Cet article va se pencher sur les événements et les phénomènes naturels qui jalonnent la période allant en gros du 5 au 20 juin.
Tsuyu (la saison des pluies)
La saison des pluies, ou tsuyu, s’écrit « pluies de prune » en kanji, en référence, semble-t-il, à la période de l’année où les prunes mûrissent et changent de couleur. Sur l’ancien calendrier, le début de la saison des pluies (autour du 11 juin) était fixé au 135e jour après le risshun, le début du printemps. De nos jours, vu les vatiations climatiques régionales, l’annonce de la saison des pluies faite par l’Agence météorologique japonaise passe pour l’indicateur le plus fiable. Les gens, qui sont à l’affût de cette annonce pour sortir leurs habits d’été et leurs vêtements de pluie, prennent des mesures pour éviter la formation de moisissure chez eux. Les boutiques mettent en rayons parapluies, bottes et imperméables.
Ume (les prunes)
C’est la haute saison pour les ume, les prunes, qui font leur apparition sur les étagères des supermarchés et des magasins de fruits et légumes. Les prunes vertes conviennent mieux pour faire de la liqueur de prunes (umeshu), alors qu’on utilise des fruits plus mûrs pour la confection des prunes salées (umeboshi). Quant aux prunes arrivées à pleine maturité, on peut les faire cuire avec du sucre pour obtenir de la confiture.

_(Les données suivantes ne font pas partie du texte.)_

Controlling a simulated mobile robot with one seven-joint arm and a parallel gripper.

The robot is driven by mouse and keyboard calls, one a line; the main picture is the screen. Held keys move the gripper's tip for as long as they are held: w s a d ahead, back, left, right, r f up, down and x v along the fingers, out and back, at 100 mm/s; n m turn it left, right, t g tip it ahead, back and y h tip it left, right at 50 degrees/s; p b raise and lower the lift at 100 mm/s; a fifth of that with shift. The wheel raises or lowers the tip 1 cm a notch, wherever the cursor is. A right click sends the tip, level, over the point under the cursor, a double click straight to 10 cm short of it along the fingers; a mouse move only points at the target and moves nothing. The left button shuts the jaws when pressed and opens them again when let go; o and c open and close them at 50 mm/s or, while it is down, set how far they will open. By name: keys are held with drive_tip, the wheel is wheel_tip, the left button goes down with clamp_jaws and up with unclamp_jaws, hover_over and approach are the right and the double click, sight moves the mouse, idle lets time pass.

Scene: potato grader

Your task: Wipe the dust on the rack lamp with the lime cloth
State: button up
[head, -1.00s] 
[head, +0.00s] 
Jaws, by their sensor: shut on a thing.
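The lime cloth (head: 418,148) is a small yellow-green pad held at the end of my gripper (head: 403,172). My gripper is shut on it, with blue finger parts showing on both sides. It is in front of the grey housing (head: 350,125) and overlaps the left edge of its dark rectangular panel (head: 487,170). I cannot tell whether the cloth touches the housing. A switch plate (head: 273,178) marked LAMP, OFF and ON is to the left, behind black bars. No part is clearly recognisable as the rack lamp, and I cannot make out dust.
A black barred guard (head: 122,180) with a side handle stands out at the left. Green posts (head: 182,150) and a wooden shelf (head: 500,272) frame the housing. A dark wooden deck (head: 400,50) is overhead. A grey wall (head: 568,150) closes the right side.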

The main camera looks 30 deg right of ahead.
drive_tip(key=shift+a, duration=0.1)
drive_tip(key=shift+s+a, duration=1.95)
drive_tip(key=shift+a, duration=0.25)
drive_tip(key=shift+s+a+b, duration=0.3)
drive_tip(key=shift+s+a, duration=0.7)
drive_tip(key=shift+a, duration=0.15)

La fête du temps (10 juin)
Le Nihon shoki, une chronique historique du Japon datant du VIIIe siècle, raconte que l’empereur Tenji (626-671) s’est servi d’une horloge à eau installée au palais Ômi Ôtsu (dans la ville actuelle d’Ôtsu, préfecture de Shiga) pour annoncer l’heure pour la première fois au Japon, au son des cloches et du tambour. Traduite dans le calendrier solaire, la date de cet événement est le 10 juin, désormais célébré comme la fête du temps. Dans les temps anciens, le jour était divisé en 12 « heures », associées au 12 signes du zodiaque chinois, et l’heure était annoncée par des coups de cloche ou de tambour. Les gens mangeaient deux fois par jour, et prenaient en outre une collation quand huit coups de tambour étaient donnés pour annoncer l'« heure » qui se situait approximativement entre 13 et 15 heures. Oyatsu, le mot japonais pour casse-croûte, est dérivé de yatsu, qui veut dire huit.
Les hortensias
L’hortensia, arbuste à feuilles caduques dont la culture est originaire du Japon, est très apprécié dans le monde entier. Il abonde à la saison des pluies. Les ombelles en forme de fleurs sont des sépales aux vives couleurs disposées autour des fleurs au sens propre du terme, qui sont de petite taille. Les ombelles sont bleues si l’hortensia pousse dans un sol acide, elles sont plutôt roses dans un sol alcalin. En Europe, il fait l’objet de croisements très sélectifs. L’hortensia occidental (hydrangea macrophylla) a été introduit au Japon au début du XXe siècle.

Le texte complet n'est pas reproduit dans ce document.